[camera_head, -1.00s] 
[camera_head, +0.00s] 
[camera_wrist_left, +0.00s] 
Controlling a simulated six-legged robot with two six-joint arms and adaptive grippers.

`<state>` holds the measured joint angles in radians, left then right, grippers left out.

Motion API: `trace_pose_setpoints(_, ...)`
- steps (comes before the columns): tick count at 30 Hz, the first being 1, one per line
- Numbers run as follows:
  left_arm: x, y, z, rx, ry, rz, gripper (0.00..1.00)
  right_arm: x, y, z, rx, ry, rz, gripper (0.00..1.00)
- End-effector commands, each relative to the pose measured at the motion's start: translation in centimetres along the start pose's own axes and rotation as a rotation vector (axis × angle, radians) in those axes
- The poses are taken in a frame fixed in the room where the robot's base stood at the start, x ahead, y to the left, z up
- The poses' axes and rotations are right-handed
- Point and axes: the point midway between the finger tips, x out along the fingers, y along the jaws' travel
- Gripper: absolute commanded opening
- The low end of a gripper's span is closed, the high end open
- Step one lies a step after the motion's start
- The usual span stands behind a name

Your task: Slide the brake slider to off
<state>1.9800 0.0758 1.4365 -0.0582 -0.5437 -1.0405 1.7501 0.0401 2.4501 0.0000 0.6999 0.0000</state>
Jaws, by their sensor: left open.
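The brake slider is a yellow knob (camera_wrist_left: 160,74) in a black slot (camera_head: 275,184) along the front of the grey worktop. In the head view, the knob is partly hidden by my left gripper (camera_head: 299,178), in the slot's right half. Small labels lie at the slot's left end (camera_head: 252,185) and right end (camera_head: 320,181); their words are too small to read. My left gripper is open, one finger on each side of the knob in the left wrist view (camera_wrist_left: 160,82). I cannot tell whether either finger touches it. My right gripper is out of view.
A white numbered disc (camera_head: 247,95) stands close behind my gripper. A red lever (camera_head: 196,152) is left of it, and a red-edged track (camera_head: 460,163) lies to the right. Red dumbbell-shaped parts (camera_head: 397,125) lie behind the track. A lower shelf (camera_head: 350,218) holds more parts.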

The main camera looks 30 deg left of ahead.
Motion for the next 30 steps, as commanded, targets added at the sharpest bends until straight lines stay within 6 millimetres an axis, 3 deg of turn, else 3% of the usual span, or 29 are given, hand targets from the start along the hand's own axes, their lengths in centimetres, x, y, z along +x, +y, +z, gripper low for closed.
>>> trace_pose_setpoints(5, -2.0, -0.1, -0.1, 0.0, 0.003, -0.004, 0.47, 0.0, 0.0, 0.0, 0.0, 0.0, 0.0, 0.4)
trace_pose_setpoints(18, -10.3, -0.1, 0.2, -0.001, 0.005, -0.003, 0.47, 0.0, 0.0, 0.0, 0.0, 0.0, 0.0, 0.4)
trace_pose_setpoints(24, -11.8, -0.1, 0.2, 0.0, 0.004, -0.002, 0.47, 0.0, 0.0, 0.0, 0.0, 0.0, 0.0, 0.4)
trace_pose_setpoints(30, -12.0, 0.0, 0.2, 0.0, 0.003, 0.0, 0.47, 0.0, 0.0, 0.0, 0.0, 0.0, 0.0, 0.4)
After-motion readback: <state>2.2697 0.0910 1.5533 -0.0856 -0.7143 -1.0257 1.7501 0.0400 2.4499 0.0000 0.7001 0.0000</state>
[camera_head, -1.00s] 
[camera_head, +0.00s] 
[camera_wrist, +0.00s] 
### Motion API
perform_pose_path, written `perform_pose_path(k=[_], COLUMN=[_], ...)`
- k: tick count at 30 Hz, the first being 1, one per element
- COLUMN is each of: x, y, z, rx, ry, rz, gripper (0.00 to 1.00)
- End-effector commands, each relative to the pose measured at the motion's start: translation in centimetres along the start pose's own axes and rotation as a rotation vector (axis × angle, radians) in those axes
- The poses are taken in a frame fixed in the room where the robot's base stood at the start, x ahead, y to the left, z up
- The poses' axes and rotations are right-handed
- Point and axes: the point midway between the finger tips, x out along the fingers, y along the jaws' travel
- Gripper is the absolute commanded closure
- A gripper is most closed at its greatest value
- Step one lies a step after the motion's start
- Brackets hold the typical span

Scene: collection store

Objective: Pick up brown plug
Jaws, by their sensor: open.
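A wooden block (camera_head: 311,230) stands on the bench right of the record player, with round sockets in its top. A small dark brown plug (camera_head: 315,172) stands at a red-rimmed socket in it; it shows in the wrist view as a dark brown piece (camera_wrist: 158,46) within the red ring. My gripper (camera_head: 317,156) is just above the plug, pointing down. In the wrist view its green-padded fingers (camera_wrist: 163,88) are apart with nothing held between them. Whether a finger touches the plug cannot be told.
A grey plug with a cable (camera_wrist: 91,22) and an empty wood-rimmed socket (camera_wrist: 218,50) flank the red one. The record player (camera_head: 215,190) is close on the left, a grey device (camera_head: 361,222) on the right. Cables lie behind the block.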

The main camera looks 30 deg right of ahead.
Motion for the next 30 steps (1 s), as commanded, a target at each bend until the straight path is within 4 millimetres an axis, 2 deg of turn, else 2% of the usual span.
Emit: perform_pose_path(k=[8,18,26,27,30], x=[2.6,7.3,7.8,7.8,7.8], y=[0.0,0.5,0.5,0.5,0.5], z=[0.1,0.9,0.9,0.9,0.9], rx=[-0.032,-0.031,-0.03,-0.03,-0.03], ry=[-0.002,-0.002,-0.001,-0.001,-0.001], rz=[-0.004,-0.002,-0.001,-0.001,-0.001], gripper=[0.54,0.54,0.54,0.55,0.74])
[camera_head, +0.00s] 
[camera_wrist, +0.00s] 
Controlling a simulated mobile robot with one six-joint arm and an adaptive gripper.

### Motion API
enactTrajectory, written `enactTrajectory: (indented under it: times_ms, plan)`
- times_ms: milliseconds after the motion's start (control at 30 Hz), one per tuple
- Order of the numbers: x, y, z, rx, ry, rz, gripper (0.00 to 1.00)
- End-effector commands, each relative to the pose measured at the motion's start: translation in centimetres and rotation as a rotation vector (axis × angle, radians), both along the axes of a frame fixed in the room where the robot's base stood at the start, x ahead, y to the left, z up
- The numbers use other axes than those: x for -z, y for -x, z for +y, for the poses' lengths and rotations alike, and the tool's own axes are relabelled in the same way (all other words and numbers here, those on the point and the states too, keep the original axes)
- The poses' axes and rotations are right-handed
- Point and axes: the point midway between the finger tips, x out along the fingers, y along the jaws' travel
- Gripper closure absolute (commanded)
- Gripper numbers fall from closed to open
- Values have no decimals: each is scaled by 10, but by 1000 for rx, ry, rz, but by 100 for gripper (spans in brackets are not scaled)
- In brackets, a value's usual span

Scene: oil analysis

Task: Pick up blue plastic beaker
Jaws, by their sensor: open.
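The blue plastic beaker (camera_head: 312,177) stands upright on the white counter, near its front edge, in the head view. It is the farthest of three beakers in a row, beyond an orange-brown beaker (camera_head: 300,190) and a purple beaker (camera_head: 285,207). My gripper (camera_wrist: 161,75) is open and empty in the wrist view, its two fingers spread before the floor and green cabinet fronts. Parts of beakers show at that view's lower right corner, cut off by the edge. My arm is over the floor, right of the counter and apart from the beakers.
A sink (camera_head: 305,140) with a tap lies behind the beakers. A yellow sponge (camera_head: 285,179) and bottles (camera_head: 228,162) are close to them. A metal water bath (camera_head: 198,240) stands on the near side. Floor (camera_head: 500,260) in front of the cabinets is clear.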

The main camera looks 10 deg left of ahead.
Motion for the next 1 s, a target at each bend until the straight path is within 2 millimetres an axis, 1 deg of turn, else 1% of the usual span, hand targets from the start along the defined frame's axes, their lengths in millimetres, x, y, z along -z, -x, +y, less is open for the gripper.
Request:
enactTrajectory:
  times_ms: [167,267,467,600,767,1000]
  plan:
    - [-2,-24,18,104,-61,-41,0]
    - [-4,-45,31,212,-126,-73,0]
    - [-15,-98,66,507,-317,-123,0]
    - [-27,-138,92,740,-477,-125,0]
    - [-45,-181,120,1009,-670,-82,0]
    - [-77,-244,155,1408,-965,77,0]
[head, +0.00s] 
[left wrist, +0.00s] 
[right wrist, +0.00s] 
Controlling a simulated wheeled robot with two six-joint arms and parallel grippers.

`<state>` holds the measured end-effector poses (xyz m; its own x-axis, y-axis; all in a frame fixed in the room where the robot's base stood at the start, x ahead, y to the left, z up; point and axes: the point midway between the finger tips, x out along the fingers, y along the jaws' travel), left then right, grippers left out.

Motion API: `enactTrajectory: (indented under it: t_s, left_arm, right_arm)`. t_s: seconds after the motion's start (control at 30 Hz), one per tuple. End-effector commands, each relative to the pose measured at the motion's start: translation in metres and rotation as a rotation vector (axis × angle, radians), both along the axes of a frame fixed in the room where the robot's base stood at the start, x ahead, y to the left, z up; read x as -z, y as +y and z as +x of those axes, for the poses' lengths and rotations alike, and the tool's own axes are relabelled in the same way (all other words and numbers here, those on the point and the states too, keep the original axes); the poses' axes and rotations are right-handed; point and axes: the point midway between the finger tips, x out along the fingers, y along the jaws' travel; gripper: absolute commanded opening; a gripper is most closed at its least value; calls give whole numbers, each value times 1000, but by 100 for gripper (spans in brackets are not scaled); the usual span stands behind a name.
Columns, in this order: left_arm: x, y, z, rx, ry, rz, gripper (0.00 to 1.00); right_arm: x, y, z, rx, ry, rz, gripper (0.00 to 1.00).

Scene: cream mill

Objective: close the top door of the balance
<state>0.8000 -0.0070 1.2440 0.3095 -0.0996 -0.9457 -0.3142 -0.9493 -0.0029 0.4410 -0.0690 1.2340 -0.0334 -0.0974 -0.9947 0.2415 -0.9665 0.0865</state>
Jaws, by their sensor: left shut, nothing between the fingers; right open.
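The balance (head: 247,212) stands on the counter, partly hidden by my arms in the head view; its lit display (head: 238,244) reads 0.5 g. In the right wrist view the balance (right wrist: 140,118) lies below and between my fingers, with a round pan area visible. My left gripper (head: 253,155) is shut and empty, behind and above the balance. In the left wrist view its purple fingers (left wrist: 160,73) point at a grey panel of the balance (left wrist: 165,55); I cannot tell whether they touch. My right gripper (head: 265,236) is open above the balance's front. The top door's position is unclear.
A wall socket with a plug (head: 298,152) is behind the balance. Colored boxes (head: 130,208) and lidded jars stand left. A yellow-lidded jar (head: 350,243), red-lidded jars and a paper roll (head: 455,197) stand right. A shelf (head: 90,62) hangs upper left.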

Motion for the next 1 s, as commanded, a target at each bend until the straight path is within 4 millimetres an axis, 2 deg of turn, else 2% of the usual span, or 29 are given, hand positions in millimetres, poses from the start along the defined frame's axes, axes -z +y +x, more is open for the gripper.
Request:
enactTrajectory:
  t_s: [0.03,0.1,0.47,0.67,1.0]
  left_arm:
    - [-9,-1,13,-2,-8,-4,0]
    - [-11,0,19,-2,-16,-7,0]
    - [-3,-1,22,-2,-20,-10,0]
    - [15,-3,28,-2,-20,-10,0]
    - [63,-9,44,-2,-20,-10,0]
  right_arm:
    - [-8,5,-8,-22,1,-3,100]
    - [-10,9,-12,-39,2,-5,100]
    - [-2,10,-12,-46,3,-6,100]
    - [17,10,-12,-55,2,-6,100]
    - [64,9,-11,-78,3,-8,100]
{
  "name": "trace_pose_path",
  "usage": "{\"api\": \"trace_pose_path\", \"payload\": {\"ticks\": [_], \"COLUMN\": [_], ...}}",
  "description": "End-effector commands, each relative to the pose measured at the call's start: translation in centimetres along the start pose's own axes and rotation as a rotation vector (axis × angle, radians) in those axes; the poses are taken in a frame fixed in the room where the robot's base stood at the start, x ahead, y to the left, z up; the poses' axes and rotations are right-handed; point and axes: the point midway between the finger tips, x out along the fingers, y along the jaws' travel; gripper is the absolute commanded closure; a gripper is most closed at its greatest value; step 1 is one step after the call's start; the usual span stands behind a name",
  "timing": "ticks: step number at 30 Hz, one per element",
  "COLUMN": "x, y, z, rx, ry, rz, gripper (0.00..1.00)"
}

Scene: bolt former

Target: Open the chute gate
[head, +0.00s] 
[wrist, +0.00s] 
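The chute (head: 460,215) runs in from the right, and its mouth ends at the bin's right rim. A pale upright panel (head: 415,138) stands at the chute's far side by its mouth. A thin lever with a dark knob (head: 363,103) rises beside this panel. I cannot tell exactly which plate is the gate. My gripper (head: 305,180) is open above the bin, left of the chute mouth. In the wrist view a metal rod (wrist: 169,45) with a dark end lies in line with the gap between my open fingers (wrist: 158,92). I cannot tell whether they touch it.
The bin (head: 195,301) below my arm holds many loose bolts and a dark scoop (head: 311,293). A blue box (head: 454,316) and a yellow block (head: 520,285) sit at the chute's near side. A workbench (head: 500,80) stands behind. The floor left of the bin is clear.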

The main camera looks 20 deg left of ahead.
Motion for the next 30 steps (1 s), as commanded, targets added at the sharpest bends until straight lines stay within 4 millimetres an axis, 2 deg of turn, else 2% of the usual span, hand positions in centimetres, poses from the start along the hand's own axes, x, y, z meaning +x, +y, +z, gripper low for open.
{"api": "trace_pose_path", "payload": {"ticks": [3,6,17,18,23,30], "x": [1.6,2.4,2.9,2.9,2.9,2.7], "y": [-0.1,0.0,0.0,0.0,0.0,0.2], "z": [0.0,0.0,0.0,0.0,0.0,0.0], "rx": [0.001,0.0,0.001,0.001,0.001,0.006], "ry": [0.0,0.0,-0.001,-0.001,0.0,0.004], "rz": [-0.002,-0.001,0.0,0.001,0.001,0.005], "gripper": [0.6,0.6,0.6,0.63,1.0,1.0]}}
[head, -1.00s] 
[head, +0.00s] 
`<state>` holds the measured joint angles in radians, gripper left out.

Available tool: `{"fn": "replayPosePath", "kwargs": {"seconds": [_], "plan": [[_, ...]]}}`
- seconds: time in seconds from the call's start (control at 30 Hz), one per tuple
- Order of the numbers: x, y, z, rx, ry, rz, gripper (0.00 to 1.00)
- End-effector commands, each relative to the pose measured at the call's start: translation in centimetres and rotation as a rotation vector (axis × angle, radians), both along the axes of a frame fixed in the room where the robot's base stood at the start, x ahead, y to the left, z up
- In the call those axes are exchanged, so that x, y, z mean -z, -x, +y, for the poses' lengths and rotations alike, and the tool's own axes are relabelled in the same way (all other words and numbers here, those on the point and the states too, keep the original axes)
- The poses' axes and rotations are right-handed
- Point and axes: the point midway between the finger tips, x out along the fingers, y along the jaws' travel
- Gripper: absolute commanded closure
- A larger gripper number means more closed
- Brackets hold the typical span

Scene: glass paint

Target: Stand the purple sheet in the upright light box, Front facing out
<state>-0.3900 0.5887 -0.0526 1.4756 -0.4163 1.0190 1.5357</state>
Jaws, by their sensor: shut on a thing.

_ _ _ _

Stated problem
Check every line of the data, and copy the ones that contain "written".

Reply to the exercise
perform_pose_path, written `perform_pose_path(k=[_], COLUMN=[_], ...)`
enactTrajectory, written `enactTrajectory: (indented under it: times_ms, plan)`

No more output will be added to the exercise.